:: Task instructions ::
Will you output the lines between the ones holding "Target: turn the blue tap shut" and "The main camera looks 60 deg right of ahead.", inclusive, exactly as they stand, and only those lines, with the pictures left out?

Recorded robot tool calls
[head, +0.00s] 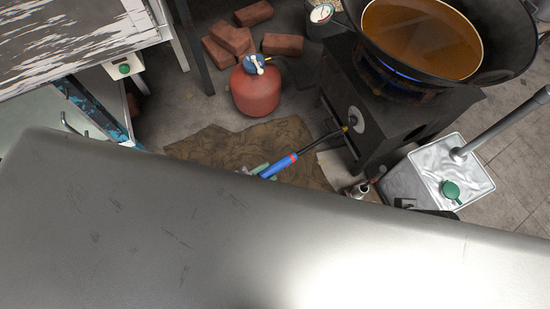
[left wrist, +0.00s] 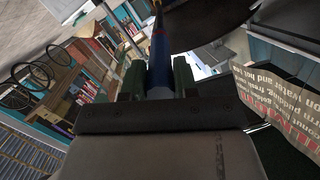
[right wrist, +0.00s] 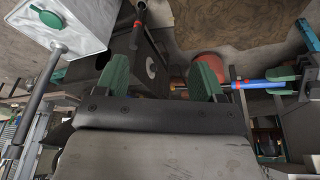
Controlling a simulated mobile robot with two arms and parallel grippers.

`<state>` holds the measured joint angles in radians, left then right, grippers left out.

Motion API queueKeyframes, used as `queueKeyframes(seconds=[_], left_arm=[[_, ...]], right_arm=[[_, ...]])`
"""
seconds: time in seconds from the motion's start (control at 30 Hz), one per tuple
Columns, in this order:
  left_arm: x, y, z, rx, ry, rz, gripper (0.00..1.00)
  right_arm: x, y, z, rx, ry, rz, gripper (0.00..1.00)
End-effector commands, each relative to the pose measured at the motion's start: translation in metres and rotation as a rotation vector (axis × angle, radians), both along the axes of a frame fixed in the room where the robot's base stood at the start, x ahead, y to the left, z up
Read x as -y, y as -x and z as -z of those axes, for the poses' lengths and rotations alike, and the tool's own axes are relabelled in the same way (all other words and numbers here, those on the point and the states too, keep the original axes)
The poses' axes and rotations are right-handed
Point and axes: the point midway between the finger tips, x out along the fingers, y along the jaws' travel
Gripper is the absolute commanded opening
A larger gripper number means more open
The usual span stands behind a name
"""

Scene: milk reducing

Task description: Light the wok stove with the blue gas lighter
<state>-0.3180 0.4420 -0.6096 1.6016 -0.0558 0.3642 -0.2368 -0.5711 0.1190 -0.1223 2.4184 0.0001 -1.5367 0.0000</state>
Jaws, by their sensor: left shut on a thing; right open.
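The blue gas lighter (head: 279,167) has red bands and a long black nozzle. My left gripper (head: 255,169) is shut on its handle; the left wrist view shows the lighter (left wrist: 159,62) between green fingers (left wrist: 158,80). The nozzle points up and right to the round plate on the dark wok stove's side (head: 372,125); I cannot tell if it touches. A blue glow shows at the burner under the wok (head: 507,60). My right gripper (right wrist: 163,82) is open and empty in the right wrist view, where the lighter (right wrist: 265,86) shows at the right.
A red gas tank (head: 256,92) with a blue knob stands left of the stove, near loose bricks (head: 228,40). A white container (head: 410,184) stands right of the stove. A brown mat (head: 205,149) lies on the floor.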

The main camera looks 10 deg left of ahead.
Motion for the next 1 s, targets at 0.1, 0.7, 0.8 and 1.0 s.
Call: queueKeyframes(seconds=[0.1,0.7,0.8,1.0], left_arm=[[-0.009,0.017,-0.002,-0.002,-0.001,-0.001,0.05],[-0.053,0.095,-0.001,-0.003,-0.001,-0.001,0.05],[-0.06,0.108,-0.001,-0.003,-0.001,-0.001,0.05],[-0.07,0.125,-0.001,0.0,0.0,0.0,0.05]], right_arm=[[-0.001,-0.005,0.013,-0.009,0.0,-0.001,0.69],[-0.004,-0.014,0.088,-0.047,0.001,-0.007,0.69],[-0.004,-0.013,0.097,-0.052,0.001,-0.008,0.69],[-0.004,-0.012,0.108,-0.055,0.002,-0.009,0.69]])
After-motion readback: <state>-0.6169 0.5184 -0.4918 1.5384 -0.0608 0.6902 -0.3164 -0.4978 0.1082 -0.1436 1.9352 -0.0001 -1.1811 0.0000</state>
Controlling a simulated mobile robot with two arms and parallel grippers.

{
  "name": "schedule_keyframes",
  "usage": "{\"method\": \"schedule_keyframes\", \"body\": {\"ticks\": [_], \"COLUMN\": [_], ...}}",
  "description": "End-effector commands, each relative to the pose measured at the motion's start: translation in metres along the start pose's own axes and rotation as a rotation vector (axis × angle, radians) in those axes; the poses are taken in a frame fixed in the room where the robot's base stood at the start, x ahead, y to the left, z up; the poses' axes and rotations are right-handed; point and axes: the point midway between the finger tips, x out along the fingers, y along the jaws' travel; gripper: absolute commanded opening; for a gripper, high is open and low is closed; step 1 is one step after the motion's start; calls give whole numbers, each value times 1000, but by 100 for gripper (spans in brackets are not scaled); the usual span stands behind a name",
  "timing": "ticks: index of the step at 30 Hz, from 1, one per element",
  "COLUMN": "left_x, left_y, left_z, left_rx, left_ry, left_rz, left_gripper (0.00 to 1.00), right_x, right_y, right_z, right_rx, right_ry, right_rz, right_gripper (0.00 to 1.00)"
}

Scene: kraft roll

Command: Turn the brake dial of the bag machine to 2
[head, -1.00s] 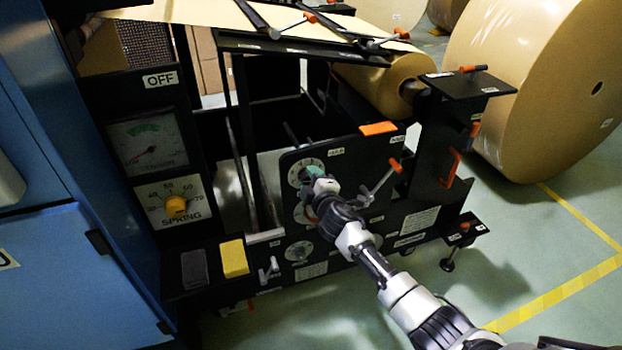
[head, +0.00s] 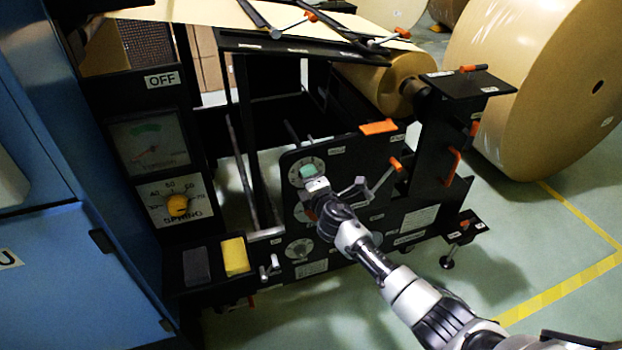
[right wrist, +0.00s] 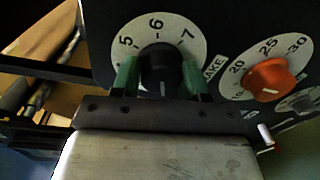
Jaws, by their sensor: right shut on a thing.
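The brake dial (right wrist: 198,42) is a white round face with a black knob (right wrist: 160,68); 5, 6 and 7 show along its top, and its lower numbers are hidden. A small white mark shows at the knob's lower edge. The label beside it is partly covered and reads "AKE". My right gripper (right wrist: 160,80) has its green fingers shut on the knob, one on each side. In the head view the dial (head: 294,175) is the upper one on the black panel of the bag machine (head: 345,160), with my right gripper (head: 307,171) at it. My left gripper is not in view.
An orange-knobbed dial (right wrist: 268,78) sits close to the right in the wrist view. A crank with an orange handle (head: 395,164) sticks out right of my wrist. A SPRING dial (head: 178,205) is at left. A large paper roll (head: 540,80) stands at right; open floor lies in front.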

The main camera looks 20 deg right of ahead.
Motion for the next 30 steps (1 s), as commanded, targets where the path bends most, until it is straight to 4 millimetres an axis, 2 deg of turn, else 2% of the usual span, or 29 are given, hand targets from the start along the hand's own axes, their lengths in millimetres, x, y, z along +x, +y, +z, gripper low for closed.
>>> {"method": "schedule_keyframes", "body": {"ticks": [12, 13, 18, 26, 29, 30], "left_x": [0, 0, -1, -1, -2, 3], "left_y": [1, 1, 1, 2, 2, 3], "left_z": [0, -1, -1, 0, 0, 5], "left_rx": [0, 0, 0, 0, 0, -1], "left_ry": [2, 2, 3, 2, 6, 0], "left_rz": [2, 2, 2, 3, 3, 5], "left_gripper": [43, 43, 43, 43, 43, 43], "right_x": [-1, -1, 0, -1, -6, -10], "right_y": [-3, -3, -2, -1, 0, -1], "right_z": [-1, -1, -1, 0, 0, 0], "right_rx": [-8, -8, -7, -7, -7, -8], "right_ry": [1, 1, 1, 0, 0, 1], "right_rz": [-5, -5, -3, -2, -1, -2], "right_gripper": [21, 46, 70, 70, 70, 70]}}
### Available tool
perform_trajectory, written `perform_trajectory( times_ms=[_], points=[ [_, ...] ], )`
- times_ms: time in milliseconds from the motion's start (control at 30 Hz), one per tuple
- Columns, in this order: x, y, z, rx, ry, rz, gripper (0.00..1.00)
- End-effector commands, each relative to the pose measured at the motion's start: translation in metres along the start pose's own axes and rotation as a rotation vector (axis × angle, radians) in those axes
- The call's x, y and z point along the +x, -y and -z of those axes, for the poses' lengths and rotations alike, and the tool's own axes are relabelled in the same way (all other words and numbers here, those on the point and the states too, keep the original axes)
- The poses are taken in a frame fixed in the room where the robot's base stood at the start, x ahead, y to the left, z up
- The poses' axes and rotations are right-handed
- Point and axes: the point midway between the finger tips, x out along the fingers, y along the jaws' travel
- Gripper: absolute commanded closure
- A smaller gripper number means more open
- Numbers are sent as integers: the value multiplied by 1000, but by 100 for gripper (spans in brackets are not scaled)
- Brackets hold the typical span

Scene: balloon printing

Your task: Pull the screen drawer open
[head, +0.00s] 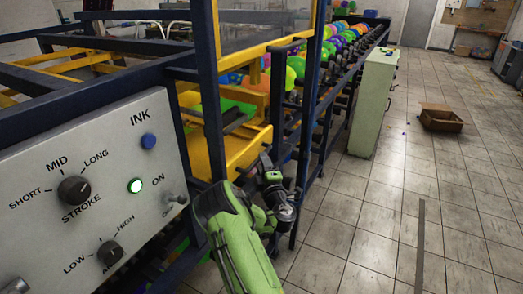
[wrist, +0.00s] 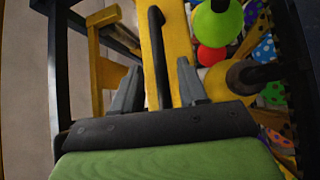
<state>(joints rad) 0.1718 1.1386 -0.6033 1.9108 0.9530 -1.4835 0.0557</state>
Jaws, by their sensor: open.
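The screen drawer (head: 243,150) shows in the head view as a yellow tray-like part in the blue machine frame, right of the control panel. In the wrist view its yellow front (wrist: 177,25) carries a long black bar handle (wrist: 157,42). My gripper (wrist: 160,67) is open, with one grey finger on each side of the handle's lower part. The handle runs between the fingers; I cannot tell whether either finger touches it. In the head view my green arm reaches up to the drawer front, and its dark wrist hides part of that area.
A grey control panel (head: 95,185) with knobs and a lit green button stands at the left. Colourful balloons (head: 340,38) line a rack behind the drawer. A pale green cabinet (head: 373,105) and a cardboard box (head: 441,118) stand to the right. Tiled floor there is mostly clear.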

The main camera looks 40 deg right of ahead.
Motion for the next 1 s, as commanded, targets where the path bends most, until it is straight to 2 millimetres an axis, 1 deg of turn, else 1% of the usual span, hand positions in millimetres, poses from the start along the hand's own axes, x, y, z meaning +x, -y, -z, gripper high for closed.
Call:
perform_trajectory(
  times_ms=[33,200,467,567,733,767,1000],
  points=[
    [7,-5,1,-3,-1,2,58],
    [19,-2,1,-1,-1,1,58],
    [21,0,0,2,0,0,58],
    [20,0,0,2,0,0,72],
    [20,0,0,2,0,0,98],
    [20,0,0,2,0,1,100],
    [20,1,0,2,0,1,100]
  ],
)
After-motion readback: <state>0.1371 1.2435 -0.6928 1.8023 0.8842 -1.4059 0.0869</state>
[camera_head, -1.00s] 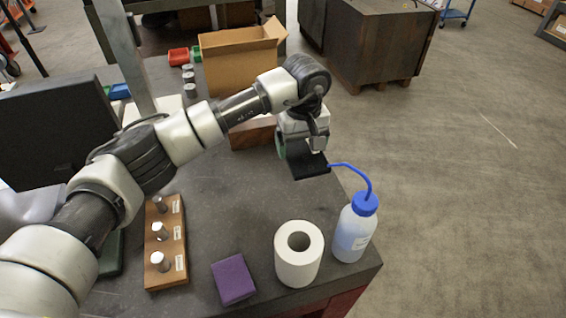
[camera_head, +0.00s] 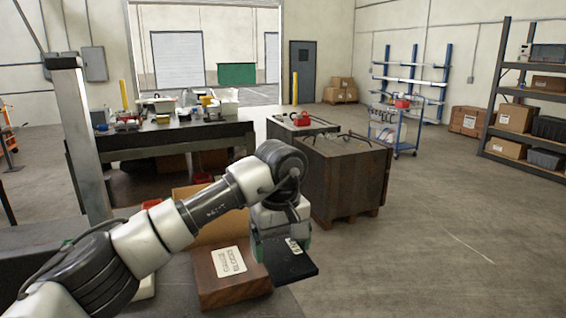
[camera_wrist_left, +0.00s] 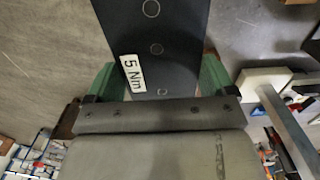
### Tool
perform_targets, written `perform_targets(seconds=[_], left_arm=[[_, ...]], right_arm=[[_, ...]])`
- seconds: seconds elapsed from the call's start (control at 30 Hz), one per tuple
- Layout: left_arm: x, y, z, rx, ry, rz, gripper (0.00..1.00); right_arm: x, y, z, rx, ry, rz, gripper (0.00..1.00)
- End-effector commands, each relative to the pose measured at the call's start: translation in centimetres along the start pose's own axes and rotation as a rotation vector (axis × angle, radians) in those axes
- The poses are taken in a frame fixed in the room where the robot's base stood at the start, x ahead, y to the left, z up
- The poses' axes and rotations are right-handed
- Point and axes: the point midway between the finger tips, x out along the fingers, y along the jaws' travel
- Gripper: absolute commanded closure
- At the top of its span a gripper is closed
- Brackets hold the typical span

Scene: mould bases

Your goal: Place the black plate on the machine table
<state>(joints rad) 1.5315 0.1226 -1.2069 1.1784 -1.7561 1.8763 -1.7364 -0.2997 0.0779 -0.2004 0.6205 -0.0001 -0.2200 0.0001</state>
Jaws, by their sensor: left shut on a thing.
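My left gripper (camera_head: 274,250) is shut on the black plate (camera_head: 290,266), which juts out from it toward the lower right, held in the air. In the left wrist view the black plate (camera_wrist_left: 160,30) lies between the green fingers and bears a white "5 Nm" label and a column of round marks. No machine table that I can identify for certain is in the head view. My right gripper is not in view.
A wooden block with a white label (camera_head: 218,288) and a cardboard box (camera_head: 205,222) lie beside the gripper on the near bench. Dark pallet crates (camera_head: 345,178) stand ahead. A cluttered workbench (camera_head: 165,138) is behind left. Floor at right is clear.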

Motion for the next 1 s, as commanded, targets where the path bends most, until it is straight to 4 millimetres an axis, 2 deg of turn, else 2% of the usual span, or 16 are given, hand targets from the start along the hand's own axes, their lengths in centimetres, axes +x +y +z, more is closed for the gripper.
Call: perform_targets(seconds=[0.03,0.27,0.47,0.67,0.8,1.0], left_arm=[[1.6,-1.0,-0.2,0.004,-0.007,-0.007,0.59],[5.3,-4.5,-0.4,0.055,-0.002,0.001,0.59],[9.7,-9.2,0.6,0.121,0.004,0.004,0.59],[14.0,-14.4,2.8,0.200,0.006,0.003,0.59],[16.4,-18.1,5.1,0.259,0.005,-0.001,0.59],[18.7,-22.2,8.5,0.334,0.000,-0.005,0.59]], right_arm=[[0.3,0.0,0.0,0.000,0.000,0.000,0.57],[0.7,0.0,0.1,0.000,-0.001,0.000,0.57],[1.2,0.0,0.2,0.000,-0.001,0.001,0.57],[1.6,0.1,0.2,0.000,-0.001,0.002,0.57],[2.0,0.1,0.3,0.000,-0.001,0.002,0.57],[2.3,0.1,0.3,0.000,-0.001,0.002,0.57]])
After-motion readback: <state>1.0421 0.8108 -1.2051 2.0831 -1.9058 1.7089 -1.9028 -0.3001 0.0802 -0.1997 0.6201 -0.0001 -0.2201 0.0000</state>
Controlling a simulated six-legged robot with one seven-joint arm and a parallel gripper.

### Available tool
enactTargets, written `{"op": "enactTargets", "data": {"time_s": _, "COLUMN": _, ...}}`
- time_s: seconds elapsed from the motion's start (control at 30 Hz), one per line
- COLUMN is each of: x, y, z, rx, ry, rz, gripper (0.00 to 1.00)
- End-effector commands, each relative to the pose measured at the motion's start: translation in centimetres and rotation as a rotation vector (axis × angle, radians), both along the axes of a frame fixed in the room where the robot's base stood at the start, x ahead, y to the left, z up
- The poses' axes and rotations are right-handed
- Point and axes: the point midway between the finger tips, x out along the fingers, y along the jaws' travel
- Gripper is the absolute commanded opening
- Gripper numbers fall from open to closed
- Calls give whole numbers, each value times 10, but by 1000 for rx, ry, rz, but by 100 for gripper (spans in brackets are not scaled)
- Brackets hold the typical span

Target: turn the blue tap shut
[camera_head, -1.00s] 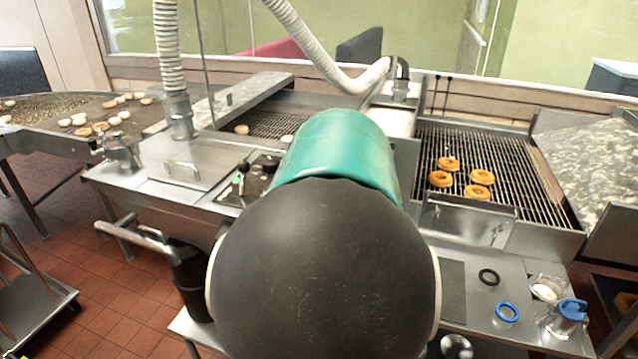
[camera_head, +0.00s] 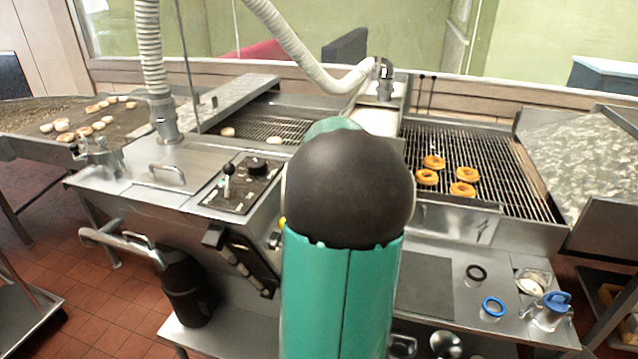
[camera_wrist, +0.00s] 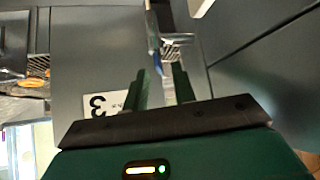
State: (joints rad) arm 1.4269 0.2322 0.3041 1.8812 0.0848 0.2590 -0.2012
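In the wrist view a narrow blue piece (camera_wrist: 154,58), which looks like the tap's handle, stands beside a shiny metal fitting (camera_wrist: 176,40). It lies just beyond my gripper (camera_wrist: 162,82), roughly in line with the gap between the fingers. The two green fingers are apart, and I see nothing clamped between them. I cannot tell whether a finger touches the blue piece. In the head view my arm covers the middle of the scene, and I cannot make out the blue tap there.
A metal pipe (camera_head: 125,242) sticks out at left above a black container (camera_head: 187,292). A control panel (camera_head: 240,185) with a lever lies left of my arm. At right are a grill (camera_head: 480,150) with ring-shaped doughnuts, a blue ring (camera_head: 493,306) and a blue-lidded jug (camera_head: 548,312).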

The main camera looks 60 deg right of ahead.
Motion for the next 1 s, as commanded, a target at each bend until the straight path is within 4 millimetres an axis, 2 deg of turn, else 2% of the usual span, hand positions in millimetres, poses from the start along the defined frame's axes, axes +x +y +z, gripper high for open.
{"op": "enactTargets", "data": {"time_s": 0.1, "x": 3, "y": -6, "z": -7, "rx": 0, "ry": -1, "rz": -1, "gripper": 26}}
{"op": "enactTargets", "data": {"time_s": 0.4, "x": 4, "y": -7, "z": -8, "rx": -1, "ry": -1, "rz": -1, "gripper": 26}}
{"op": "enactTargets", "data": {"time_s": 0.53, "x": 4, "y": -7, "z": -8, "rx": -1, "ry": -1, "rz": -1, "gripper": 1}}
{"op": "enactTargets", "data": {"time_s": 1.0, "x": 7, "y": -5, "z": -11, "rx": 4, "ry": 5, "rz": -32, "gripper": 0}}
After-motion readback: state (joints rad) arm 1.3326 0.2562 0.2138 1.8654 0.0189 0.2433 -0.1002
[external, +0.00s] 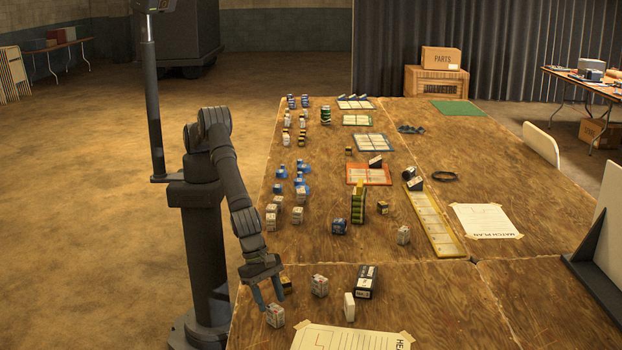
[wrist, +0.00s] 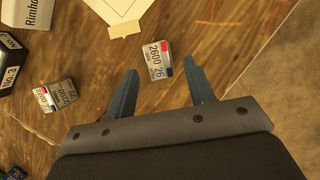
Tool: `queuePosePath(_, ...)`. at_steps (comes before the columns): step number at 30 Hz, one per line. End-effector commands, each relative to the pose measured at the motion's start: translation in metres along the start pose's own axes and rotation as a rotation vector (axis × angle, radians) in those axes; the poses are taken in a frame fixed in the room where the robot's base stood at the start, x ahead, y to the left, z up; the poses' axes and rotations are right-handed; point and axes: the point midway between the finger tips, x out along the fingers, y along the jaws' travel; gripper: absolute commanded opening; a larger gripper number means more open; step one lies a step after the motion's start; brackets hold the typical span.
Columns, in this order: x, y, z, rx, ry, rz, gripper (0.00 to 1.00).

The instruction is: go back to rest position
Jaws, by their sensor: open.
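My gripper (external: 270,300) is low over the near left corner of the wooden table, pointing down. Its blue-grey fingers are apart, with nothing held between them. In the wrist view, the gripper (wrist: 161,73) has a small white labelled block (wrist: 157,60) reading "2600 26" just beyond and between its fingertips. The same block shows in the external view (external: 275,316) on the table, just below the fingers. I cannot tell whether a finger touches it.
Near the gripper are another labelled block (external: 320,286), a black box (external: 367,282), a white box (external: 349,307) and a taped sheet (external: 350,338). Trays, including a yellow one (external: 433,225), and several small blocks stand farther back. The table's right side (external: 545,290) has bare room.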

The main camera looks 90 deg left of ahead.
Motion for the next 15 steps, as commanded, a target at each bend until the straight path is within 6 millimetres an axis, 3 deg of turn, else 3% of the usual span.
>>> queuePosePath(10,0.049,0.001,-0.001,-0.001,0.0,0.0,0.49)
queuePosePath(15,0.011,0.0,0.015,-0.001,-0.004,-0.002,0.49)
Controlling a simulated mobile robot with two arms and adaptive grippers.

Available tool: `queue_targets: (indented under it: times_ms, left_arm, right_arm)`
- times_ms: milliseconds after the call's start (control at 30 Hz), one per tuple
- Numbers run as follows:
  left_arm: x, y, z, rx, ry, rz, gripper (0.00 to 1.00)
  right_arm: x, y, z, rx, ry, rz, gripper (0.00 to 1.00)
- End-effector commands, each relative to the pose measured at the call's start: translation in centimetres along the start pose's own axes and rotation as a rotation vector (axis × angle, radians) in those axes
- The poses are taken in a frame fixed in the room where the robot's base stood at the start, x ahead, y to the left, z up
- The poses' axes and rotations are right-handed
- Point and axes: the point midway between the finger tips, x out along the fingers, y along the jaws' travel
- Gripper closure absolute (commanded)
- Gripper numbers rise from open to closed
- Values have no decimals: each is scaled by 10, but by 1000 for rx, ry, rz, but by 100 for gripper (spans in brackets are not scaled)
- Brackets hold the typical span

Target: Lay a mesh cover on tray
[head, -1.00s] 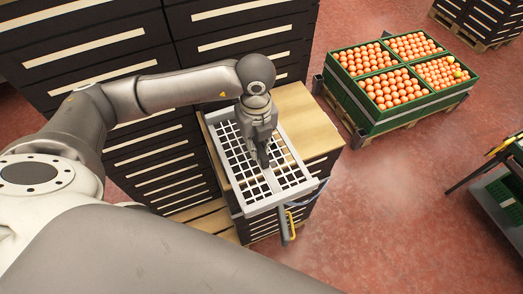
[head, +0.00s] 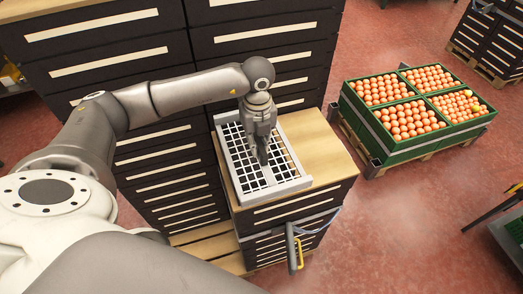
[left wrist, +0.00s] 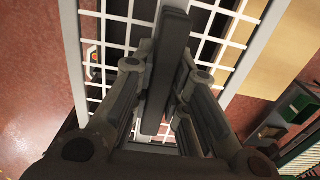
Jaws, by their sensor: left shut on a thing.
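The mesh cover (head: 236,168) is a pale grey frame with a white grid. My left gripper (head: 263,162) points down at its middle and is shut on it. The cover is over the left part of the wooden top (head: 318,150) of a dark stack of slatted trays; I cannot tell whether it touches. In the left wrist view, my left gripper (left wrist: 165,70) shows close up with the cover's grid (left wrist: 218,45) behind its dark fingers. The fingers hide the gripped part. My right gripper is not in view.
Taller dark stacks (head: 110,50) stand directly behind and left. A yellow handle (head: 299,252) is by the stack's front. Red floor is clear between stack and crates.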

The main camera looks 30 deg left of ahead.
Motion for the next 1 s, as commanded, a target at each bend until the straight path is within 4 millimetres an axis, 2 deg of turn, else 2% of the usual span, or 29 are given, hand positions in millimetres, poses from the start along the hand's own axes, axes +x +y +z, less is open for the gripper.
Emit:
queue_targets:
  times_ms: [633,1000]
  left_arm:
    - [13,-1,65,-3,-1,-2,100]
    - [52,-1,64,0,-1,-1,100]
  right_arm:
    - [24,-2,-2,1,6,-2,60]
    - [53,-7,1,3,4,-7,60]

:: Answer to this problem ::
Target: turn the blue tap shut
[camera_head, -1.00s] 
[camera_head, +0.00s] 
[camera_wrist, +0.00s] 
State: (joints rad) arm 1.4269 0.2322 0.3041 1.8812 0.0848 0.2590 -0.2012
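In the wrist view a narrow blue piece (camera_wrist: 154,58), which looks like the tap's handle, stands beside a shiny metal fitting (camera_wrist: 176,40). It lies just beyond my gripper (camera_wrist: 162,82), roughly in line with the gap between the fingers. The two green fingers are apart, and I see nothing clamped between them. I cannot tell whether a finger touches the blue piece. In the head view my arm covers the middle of the scene, and I cannot make out the blue tap there.
A metal pipe (camera_head: 125,242) sticks out at left above a black container (camera_head: 187,292). A control panel (camera_head: 240,185) with a lever lies left of my arm. At right are a grill (camera_head: 480,150) with ring-shaped doughnuts, a blue ring (camera_head: 493,306) and a blue-lidded jug (camera_head: 548,312).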

The main camera looks 60 deg right of ahead.

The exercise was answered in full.